I think the key to understanding the rest of it can be summed up saying,
Who is Jesus?
The religious people rejected Jesus just as they had rejected John the Baptist
For them John was too asture
For them Jesus simply mixed socially with “the wrong people”
But Jesus tells them that they are missing the boat because everything we know about God the Father comes ONLY from Jesus
That is quite a stunning claim.
And there are three elements to this claim from our Gospel reading this morning that I think can impact our lives
1. First of all Jesus maintains that God the Father conceals ands reveals according to his will.
We read in the Gospel this morning:
I praise you Father Lord of heaven and earth, because you have hidden these things from the wise and learned (Mt 11:25)
It is simply grace that we can know God – it is not something we earn – or we can discover by dint of intellect.
And this will keep us humble enough in our
prayer time to ask God to show us more of himself from the Scriptures and not rely on our own understanding
We cannot prise the gates of heaven open by the strength of our own intellect.
2. Secondly only Jesus can reveal God to us
As Michael Green put it:
“Great people have of course discovered many true and noble things ABOUT God.”
But Jesus reveals God as the Abba of the Lord’s Prayer. Jesus taught his disciples (it is interesting to note) to address God as our Father
Sometimes the English language is weak in definitions
In German for example there are two words translated “to know”
Wissen is to know a fact
Kennen is to know a person
Jesus brings us to know the person of God the Father.
Story: When Mahatma Gandhi was dying, one of his relatives came and said:
“You have been looking for God all your life. Have you found him yet?
“No”, Gandhi replied “I am still looking for him”
It is grace that Jesus reveals the Father to us when we become Christians.
3. Thirdly Jesus claims to be God
Jesus makes a monumental claim about himself when he says:
“No one knows the Son except the Father and know one knows the Father except the Son and those to whom the Son chooses to reveal him” (Mt 11:27)
He claims to be God
In John’s Gospel he put it even more clearly when he said:
“I and the Father are one” (Jn 10:30) and the Jews immediately took stones up to stone him for blasphemy
Look again at what Jesus himself said:
No one knows the Father except the Son and those to whom the Son chooses to reveal him (Mt 11:27)

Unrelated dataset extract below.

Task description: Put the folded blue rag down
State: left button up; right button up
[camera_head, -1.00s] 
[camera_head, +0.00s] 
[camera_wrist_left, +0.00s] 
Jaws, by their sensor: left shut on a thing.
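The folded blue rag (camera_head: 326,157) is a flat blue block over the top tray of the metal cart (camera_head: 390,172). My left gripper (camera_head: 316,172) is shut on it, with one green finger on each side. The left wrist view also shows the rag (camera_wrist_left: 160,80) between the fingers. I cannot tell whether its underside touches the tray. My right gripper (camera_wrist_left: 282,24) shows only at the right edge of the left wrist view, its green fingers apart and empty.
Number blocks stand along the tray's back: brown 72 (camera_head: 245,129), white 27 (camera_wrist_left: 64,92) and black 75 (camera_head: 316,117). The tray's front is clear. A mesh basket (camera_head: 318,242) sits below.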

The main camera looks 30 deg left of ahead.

And of course on the Mount of Transfiguration God the Father vindicates Jesus’ claim when he says:
“This is my Son, and I am fully pleased with Him listen to him” (Mt 17:5)
So may I leave you with the question
What do you personally think about Jesus?
In his famous book Mere Christianity, C.S. Lewis once famously wrote
"A man who was merely a man and said the sort of things Jesus said would not be a great moral teacher. He would either be a lunatic--on the level with a man who says he is a poached egg--or he would be the devil of hell.
You must take your choice. Either this was, and is, the Son of God, or else a madman or something worse.
You can shut him up for a fool or you can fall at his feet and call him Lord and God. But let us not come with any patronizing nonsense about his being a great human teacher. He has not left that open to us."
So the challenge this morning is what do YOU think about who Jesus really is
Is he what he claimed?
For whatever you decide will affect the way you live your life – not just on Sunday but 24/7
May I leave you with some thoughtful words from the famous mathematican
Blaise Pascal:
"In faith there is enough light for those who want to believe and enough shadows to blind those who don’t."